■ Given exercise ■
Reproduce exactly the lines from the line with "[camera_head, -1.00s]" through the line with "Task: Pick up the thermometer", both included, and no other lines.

■ Dataset records ■
----------

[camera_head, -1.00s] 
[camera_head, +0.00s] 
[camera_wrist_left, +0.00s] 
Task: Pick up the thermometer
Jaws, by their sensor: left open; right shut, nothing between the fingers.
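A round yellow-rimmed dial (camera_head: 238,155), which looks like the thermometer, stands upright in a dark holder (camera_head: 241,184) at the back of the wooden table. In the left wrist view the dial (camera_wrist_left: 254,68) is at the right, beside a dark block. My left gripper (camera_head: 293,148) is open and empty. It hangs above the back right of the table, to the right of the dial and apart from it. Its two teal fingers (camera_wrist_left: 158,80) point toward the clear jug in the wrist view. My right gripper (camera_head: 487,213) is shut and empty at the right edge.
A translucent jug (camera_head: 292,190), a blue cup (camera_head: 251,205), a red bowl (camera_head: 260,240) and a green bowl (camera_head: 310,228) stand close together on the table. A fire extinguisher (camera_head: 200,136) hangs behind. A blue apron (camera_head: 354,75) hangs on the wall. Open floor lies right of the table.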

----------

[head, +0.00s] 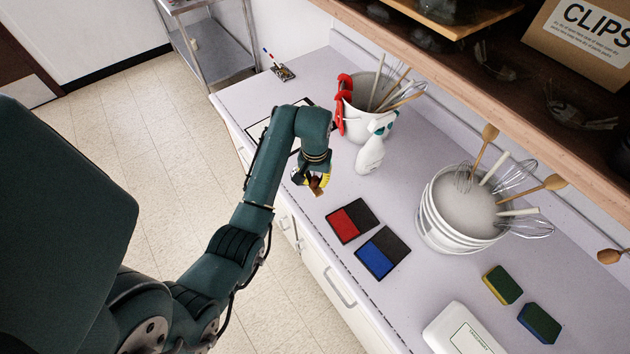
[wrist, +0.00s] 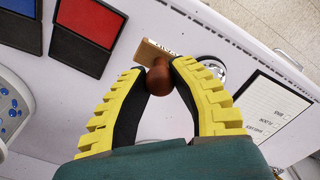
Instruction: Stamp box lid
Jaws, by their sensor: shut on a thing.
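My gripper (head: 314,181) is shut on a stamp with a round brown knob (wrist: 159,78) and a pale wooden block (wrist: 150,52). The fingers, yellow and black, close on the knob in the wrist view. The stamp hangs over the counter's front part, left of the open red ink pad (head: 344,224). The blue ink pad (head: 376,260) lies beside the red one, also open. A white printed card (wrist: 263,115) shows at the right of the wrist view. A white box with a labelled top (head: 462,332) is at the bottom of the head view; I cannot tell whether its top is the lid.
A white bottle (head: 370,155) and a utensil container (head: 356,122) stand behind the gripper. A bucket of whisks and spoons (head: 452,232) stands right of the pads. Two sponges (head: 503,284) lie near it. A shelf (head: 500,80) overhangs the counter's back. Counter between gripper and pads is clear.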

----------

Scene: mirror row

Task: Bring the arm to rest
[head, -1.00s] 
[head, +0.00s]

----------

■ Expected answer ■
[camera_head, -1.00s] 
[camera_head, +0.00s] 
[camera_wrist_left, +0.00s] 
Task: Pick up the thermometer

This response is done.